Katharine Gregorio is the author of the new book The Double Life of Katharine Clark: The Untold Story of the American Journalist Who Brought the Truth About Communism to the West. Clark was her great-aunt. Gregorio lives in San Francisco.
Q: Why did you decide to write this book about your great-aunt, and how much did you know about her as you were growing up?
A: Growing up my mother told family stories, and I always paid attention to the ones about Katharine because we share the same name. There was always one about Katharine smuggling out papers in her bra that made an impression on me. I never dreamed that I would grow up to write a book based on this sliver of a much richer story.
Q: As you were writing the book, was it difficult to separate your roles as biographer and niece?
A: Not at all. My family tie provided me with “insider” detail a typical biographer of someone deceased might not be able to access, helping me bring more color to bear about Katharine's character and life. Otherwise I approached the book as I would any other topic.
I invested in deep research. Then I mapped out the story arc to help me decide how to tell the story from what I’d uncovered - which characters to highlight beyond my great-aunt, what the conflict and resolution points should be, and what voice and tone to use for the narrative.
Ultimately I wrote a book that I would want to read - one that would keep the reader wanting to find out what happened next. Fortunately, the story progresses naturally in just that way.
Q: How would you describe the dynamic between Katharine Clark and Yugoslavian dissident Milovan Djilas, whose work she smuggled out of Yugoslavia?
A: I think Katharine and Milovan were kindred spirits. As Milovan wrote in a letter to Katharine in the 1960s, “our destinies have become identical.”

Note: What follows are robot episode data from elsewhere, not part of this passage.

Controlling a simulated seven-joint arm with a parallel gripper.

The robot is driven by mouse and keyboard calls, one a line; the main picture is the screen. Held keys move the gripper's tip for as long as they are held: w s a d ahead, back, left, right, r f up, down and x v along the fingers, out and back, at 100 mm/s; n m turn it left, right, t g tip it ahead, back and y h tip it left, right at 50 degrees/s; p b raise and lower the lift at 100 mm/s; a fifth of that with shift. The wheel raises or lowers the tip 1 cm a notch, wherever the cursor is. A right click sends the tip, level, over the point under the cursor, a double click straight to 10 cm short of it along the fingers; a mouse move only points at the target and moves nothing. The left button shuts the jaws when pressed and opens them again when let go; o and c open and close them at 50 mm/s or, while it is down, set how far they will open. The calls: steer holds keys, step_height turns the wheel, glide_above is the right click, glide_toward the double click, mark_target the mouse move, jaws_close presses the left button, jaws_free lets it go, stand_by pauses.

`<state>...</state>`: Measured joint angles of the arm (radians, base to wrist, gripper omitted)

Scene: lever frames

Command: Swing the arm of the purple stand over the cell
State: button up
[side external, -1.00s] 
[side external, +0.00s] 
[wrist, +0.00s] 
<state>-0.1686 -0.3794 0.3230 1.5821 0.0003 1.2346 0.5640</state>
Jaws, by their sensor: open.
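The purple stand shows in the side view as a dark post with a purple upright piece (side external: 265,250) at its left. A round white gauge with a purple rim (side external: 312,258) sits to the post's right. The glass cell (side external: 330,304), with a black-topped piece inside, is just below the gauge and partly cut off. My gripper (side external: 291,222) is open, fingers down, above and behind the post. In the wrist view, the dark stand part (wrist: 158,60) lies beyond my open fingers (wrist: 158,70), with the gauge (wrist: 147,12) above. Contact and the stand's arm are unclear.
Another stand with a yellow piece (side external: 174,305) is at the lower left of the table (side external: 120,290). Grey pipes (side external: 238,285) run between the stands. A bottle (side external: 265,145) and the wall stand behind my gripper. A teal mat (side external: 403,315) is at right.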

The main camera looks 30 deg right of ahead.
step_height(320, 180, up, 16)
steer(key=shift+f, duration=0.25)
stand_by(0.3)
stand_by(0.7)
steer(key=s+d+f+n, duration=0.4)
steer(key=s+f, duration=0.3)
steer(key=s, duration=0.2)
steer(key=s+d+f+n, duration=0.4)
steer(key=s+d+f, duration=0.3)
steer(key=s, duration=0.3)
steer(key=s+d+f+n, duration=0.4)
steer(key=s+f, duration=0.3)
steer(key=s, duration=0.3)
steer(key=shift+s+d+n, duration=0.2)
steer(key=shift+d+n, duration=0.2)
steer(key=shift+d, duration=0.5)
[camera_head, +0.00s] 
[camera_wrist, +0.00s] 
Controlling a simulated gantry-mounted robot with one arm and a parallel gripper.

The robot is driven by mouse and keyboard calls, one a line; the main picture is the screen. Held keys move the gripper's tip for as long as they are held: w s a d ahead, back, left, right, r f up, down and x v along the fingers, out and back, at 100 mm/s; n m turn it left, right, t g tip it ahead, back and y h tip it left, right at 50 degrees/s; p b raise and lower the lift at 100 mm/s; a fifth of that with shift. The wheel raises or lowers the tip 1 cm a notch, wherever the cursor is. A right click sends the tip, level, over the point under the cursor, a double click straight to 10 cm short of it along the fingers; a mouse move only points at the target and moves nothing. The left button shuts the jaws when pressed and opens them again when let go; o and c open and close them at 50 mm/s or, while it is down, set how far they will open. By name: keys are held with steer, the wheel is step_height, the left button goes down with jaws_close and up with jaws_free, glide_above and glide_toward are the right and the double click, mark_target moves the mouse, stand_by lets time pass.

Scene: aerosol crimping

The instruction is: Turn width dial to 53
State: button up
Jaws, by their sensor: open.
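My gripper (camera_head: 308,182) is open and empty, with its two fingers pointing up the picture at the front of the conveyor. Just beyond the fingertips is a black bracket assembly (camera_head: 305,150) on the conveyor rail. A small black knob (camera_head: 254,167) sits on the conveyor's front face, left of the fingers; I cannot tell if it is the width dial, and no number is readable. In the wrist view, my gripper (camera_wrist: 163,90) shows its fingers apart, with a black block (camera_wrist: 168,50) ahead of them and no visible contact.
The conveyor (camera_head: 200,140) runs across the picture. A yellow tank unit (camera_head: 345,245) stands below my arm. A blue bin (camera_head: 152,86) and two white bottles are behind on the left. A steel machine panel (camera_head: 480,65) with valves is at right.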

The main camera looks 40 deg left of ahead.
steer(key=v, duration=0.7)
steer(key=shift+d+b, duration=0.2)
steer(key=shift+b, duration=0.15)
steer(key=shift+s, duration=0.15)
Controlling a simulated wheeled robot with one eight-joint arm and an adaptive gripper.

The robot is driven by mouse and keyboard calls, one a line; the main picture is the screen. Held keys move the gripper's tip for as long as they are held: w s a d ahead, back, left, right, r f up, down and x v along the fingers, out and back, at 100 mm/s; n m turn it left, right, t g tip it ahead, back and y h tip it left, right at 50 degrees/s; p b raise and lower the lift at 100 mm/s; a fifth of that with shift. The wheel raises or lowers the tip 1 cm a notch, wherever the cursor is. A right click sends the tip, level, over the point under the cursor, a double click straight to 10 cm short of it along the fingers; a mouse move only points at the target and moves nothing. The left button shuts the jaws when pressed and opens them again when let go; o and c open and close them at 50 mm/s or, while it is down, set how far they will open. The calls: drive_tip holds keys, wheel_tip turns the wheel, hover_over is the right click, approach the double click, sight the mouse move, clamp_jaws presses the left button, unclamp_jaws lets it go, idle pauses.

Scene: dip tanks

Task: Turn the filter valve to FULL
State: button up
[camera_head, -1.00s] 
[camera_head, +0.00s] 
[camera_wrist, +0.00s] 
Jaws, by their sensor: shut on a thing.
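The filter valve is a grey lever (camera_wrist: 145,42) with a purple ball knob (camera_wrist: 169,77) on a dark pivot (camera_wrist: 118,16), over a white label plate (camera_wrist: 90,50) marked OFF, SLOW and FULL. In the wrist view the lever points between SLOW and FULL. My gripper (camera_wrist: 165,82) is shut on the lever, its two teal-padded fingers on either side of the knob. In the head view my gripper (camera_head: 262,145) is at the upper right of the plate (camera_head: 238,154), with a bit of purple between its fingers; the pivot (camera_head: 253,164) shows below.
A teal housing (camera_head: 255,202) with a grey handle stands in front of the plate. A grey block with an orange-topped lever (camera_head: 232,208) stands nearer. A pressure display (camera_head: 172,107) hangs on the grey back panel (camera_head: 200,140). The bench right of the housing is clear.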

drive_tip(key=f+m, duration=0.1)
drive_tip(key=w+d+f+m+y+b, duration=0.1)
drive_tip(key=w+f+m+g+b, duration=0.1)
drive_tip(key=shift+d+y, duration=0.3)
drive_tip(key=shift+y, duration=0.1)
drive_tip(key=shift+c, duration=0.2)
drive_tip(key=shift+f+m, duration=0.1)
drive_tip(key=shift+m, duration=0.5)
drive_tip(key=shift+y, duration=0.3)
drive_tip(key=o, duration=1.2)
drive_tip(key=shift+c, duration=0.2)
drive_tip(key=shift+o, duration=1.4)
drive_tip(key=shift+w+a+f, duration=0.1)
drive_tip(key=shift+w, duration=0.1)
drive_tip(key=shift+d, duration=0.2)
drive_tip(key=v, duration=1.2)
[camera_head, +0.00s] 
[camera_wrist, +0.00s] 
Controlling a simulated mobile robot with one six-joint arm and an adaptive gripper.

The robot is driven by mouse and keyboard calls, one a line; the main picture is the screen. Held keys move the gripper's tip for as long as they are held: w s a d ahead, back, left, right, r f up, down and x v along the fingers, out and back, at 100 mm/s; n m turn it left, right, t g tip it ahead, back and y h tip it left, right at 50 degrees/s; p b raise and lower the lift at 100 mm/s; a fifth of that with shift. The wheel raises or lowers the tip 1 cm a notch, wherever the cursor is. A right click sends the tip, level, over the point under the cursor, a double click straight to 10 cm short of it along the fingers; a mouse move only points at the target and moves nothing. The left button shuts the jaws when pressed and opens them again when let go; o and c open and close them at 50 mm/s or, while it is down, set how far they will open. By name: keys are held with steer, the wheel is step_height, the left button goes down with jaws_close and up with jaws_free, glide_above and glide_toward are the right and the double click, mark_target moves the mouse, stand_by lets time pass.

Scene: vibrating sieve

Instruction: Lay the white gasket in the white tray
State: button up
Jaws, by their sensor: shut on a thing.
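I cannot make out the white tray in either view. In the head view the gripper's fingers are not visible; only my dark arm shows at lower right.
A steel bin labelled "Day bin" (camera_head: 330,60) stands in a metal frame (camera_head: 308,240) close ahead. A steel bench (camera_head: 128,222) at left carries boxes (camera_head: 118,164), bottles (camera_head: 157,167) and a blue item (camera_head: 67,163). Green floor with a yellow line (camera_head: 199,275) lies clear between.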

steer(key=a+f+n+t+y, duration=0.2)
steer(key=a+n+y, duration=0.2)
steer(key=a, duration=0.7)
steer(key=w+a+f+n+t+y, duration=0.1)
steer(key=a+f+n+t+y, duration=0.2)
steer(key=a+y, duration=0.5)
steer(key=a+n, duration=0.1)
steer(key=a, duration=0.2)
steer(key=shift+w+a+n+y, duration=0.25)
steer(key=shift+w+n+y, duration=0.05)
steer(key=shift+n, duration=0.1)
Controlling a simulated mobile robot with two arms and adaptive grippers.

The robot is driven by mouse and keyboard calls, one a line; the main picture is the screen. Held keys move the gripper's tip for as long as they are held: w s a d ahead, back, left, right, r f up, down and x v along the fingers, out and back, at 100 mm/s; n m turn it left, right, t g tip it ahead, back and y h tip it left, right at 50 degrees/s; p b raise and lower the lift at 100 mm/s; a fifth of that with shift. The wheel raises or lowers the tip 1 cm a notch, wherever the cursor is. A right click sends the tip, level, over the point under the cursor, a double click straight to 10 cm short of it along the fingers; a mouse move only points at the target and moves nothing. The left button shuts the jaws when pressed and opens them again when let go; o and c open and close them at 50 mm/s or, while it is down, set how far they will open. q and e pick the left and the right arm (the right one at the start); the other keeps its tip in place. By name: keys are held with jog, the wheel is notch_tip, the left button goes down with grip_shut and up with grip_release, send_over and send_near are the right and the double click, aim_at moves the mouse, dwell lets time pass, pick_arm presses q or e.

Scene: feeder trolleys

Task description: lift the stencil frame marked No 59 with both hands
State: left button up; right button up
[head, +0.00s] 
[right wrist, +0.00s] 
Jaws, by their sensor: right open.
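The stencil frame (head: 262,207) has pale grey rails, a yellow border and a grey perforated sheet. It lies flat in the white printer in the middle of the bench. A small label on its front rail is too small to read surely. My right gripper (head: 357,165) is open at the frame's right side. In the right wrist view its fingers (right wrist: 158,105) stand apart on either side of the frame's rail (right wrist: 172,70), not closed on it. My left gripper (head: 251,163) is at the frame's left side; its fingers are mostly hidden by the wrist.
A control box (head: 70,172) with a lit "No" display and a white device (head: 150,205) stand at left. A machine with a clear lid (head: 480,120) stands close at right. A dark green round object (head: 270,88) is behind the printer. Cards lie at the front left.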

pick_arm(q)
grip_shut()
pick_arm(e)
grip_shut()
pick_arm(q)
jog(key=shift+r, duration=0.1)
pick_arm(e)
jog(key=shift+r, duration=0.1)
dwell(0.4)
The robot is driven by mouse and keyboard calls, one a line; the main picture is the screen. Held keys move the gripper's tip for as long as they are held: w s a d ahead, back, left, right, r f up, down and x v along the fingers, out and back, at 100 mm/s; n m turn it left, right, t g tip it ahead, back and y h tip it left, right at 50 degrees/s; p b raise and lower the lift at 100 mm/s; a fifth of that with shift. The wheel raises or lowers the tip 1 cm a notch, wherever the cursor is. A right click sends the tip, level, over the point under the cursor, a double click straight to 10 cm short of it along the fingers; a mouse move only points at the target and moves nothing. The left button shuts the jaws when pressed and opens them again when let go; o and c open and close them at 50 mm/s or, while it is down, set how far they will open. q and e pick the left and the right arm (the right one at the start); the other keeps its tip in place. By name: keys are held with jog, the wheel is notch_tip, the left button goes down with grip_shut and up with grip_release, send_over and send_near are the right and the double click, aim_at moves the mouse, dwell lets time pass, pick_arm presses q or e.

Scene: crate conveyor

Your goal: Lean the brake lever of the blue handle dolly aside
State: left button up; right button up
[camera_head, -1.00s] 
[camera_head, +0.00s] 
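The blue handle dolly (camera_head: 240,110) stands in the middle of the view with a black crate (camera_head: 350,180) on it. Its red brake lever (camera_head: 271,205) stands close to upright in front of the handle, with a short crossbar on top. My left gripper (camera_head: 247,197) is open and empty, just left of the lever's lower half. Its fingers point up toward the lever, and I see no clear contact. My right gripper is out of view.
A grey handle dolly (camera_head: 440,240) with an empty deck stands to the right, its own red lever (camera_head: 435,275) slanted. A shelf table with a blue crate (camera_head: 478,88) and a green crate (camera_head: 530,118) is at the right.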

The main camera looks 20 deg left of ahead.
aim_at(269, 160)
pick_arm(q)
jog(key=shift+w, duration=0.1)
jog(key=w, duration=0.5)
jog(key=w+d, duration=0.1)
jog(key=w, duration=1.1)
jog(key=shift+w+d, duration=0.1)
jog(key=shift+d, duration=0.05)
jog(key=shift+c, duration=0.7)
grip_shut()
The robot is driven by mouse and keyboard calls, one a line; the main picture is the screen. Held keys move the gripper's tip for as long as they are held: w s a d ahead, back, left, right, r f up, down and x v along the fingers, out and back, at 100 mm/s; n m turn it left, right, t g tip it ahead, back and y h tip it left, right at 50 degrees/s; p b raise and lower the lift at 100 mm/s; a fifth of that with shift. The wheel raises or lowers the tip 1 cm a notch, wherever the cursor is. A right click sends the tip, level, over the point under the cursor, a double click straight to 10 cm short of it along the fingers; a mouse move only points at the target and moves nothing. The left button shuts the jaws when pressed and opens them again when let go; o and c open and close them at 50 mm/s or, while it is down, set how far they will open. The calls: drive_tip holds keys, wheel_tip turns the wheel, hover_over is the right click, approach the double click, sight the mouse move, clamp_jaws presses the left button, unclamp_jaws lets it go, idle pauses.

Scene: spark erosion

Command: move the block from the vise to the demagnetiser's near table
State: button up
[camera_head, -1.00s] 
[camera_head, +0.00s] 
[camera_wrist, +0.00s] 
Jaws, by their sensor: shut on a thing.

Q: The Publishers Weekly review of the book says, “Shot through with vivid sketches of 1950s Belgrade, Budapest, and Warsaw; intimate details about Clark’s marriage, and genuine awe for her courage, this is a fitting tribute to a pioneering female journalist.” What do you think of that description, and what do you see as Clark's legacy today?
A: Katharine was indeed a pioneer, and not just because she was a woman. (Although being a woman who worked outside the home, one who worked as a reporter covering news other than the society page, was highly unusual).
She was curious about the world, and while she respected authority and rules, she was not afraid to question something if it seemed wrong. Her willingness to risk her life to share stories and ideas because it was the right thing to do is a legacy that she can be proud of.
Q: What are you working on now?
A: I have a couple of ideas I am working on, including another narrative nonfiction book about an untold story of a woman in history and a children’s book I am writing with my sister.